Sometimes it seems like you can't approach your parents, so I was just wondering if there was someone you could talk to at school or another trusted adult you could confide in?

Sometimes it is just your fear of the unknown, because when you are an older teen you start to see things your way and question things. It's not unusual to feel strange about standing up to your parents when you think you are right, but you can discuss your point of view calmly (and so can the parent). The thing is sometimes this new behaviour throws everyone off, including the parents, and they are taken by surprise that their child is questioning their authority. This can be frustrating to parents who love you, and they may talk about you when they think you aren't listening to vent (although they should have the sense to keep their voices down and not yell it loud enough so the whole house can hear them).

On the other hand some parents just lack understanding (for everyone, not just their kids) and you might need to talk to an aunt or uncle or other older relative or teacher or counselor at school to help you get through this sort of thing. Some people (not just parents) lack empathy or have very set ideas about things and are very inflexible. When this person happens to be your parent, you have to try to remember it's not your fault that certain people are the way they are.

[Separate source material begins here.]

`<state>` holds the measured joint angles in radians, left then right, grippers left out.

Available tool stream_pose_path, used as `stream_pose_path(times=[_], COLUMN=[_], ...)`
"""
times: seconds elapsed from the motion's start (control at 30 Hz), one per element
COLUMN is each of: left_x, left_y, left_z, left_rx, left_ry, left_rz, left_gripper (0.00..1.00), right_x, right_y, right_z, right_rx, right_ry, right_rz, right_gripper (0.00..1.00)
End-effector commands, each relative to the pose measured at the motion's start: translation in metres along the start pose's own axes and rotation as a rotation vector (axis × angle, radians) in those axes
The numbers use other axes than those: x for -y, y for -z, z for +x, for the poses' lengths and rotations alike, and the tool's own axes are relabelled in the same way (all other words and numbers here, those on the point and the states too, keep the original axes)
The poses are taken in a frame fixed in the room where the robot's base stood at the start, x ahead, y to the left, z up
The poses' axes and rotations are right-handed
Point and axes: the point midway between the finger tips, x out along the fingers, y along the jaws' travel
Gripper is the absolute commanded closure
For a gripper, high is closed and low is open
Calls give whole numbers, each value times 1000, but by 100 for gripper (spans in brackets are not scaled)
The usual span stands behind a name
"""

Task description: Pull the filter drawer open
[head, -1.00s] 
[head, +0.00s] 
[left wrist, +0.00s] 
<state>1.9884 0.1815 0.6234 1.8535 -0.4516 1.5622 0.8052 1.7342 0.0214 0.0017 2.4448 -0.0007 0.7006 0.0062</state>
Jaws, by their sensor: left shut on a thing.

Perhaps if you can talk to someone you can figure out what to do from there.
 

MWCT

Account Closed
Noughts and Johnny Boy,

I am not sure your ages or financial situation - but it sound to me like if you are living at home and have the means to - I would move out. That way you can live your own life and your parents can live theirs. I did that myself 3 months after I graduated from college. It was hard, but I didn't want to hear them say "when you live on your own you can live by your own rules, but when you are in our house....".

If you cannot move out - then I would have a frank conversation with them. Adult/children relationships are especially difficult when the transition between childhood and adulthood happens.....because your parents fear letting you go and are also worried whether you will be successful on your own or not.

Moving out at 21 for me was the best thing to do. And I have made mistakes along the way - but have learned from them and in the end - they are very proud of me.

Stay positive (or try to) and find a support system from others that are close to you and can help you along the way. Good luck.